• Directions
Print, exactly as they stand, the lines from the start of the listing to the line containing "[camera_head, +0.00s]", inclusive.

[Start of Exercise inputs]

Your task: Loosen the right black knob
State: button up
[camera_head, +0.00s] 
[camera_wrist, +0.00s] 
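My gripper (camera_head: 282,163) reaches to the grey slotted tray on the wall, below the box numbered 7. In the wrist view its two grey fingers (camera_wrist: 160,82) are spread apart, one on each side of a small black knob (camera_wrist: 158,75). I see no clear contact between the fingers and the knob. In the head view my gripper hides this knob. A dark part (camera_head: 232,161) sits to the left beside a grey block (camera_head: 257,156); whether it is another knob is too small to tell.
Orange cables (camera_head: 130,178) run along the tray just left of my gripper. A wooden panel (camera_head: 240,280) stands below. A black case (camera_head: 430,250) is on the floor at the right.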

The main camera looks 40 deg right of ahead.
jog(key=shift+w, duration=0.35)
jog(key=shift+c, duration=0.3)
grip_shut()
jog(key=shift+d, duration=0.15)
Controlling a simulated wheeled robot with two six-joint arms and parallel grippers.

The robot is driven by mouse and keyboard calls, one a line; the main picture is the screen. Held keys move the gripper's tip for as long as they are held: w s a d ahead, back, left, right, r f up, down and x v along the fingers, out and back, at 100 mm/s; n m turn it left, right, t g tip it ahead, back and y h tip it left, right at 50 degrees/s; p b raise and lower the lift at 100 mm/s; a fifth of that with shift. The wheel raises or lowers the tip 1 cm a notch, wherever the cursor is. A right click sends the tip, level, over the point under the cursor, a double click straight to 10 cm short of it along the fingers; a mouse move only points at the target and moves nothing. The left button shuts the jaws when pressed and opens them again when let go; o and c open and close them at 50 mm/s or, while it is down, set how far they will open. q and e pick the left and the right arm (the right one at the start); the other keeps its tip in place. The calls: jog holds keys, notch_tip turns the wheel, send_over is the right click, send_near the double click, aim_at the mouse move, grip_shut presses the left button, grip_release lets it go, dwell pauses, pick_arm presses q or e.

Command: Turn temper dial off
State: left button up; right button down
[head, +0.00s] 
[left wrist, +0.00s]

[End of Exercise inputs]

• Correct result
Your task: Loosen the right black knob
State: button up
[camera_head, +0.00s] 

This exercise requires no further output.